The architect “made me one f---ing cool tunnel” Joaquin “Shorty” Guzman said, according to court testimony that helped sentence Corona to 18 years in prison in 2006.
Built below a pool table in his lawyer’s home, the tunnel was among the first of an increasingly sophisticated drug transport system used by Guzman’s Sinaloa cartel. US customs agents seized more than 2,000 pounds of cocaine which had allegedly been smuggled along the underground route.
In the past five years, a crackdown on drug smugglers in Mexico and tighter US border security above ground has led to a dramatic increase in the use, and the sophistication, of tunnels under the border.
There have been more than 100 tunnels discovered during President Felipe Calderon’s five years in office, double the number found over the previous 15 years.
Officials suspect most recently found tunnels belong to the Sinaloa cartel, which has been perfecting its technique for two decades using specialized technology and a cadre of trained builders.
Agents of US Immigration and Customs Enforcement, or ICE, are trying to shut the tunnels down, working with the few companies that have the technology and equipment to dig deep and long horizontal shafts to prevent tunnel construction.
Two drug passageways were discovered along the California border in the past month, including one about 1,600 feet (500 meters) long in San Diego.
Authorities seized over 32 tons of marijuana, worth $65 million, there after busting drivers hauling drugs from the tunnel’s end at a faux produce warehouse to an industrial suburb outside Los Angeles.
“It’s evident that those who constructed these tunnels are specialists, not only for the size but also because it requires study of the soil to prevent it from caving in,” said General Gilberto Landeros, a Mexican army commander, during the recent discovery of a Tijuana tunnel. “The machinery they use for construction is really sophisticated.”
That tunnel, replete with a hydraulically controlled steel door, elevator and electric rail tracks, was built by the Sinaloa cartel, which controls the California-Mexico border area where the bulk of subterranean passages are, he said.
To burrow deep and long - one tunnel stretched 2.5 miles (4 km) - smugglers employ powerful machinery, some of which can bore a small hole deep in the soil and create a walled shaft without having to send anyone below ground.
“It’s super fast, it’s really actually scary,” said Tim Durst, assistant special agent in charge of ICE’s San Diego office. “You can have a tunnel done in a couple of weeks.”
The drilling equipment costs between $50,000 and $75,000, and officials say they have no way to stop cartels from obtaining the high-powered gear.
“If it’s the Sinaloa cartel, they have unlimited resources,” Durst said.
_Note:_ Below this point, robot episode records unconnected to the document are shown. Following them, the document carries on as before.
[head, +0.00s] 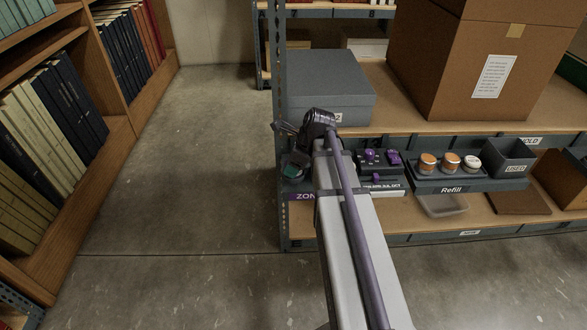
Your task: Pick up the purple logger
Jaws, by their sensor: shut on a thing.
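Two small purple things (370,155) (393,157) stand in a dark tray (378,183) on the shelf, right of my arm. I cannot tell whether either is the purple logger. My arm covers the tray's left side.
Right of the tray are the Refill tray (452,189) with several round pots, and a grey USED bin (512,157). A grey box (328,85) and a large brown carton (470,60) stand above. The aisle floor (190,150) is clear.

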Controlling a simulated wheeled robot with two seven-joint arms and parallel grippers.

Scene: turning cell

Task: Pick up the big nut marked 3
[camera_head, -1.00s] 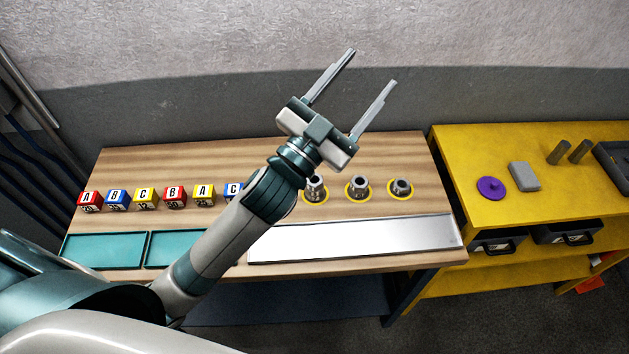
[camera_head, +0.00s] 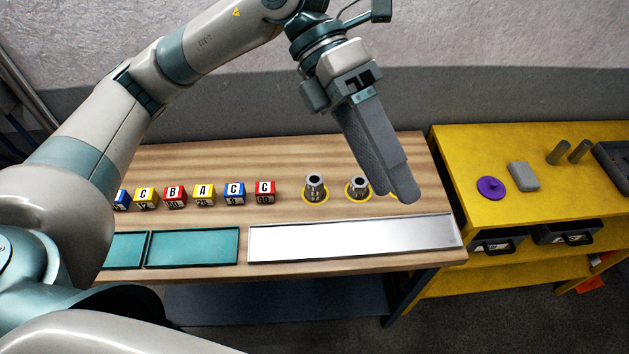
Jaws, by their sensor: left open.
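Two grey metal nuts stand upright on yellow rings on the wooden bench: a left nut (camera_head: 315,185) and a middle nut (camera_head: 357,187). Their marks are too small to read surely. The third nut at the right is hidden behind my left gripper; only a sliver of its yellow ring shows. My left gripper (camera_head: 404,195) points down over that right spot, open, its fingers nearly in line with the view. Its height above the nut cannot be told. My right gripper is not in view.
Lettered cubes (camera_head: 204,194) stand in a row at the left of the bench. Teal trays (camera_head: 193,248) and a long silver tray (camera_head: 350,239) lie along the front. A yellow bench (camera_head: 470,200) with a purple disc (camera_head: 491,189) stands at the right.
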A well-built tunnel could be used to move 25 tons of drugs in one or two days, he said.
Officials believe cartels are turning to smaller horizontal drills that dig the length of a tunnel fast and can easily be hidden in warehouses, a favored location among smugglers trying to blend into industrial areas along the border.
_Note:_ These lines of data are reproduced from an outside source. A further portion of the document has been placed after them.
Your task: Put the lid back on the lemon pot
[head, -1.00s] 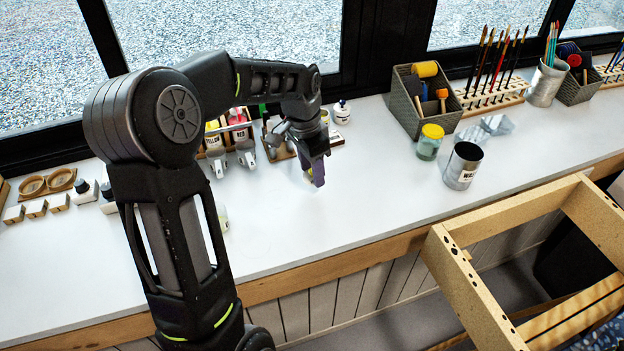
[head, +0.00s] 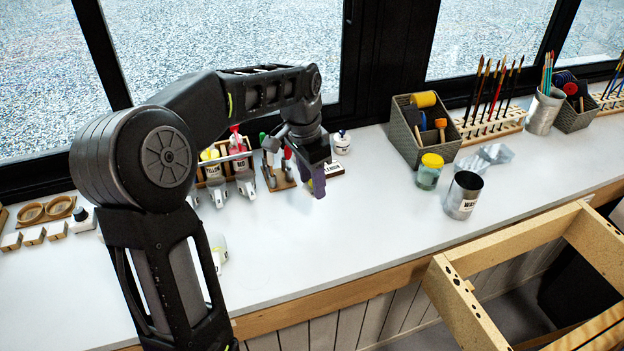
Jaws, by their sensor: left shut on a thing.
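My left gripper (head: 318,184), with purple fingertips, points down low over the white counter, in front of the small pots by the window. It is shut on a small thing, which I take to be the lid; the fingers hide it almost wholly. The lemon pot itself is not clearly visible; the gripper and wrist cover the spot by the plate. A small white pot with a dark top (head: 341,142) stands behind. My right gripper is not in view.
To the right are a yellow-lidded jar (head: 430,171), a waste tin (head: 463,195) and a grey basket (head: 424,124). The counter's front middle (head: 330,235) is clear.

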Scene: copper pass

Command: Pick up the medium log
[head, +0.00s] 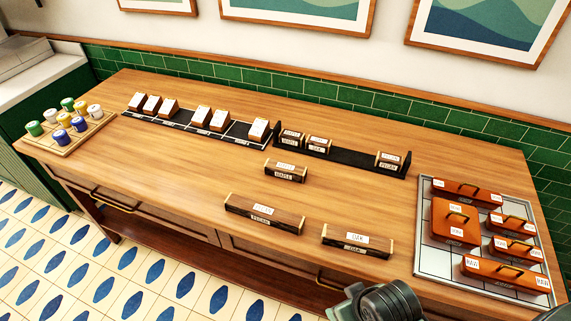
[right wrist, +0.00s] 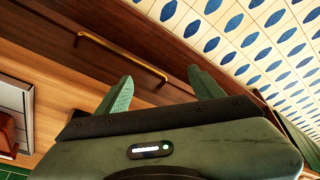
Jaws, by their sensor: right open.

Only a handful of companies produce the specialized drills normally used for laying subterranean pipelines and other infrastructure projects. ICE officials are pushing to find the purchasers, but vendors say it is difficult to be sure of buyers’ identities.
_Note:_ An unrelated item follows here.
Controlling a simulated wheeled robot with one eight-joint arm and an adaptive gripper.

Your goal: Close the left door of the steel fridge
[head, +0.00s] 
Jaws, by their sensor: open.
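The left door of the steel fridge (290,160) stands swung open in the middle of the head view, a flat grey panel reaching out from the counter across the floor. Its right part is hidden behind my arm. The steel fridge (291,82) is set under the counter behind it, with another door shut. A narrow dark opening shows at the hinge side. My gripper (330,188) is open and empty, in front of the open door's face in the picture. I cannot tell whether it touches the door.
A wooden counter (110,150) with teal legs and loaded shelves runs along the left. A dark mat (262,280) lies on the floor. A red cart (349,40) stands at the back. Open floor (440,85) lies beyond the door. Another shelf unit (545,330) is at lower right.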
“If these guys have business cards that say (Mexico’s state oil company) Pemex and they want to do a pipeline here, how am I to know exactly what they are going to do?” said Gregg Shelton, who sells large-scale drilling equipment for American Auger, an Ohio-based manufacturer.
Hauling tons of drugs is no easy task. Even with industrial-sized equipment, construction can take weeks and requires skilled workers.
“The profile is somebody who has engineering or mining experience,” said Joe Garcia, deputy special agent in charge for homeland security investigations in ICE’s San Diego office. “It has to be somebody who is going to use tried and true surveying techniques with a compass and line of sight.”
Authorities are still searching for the architect of an Arizona tunnel discovered in 1999 and constructed by unemployed and striking miners. Operated by the Tijuana and Juarez cartel, smugglers slipped about 30 tons of cocaine through the tunnel.
“We all know that they have access to equipment such as hydraulic lifts, elevators, generators, water pumps,” said Ramona F. Sanchez, a spokeswoman for the Drug Enforcement Agency in Phoenix. “It’s not your pick and shovel operation.”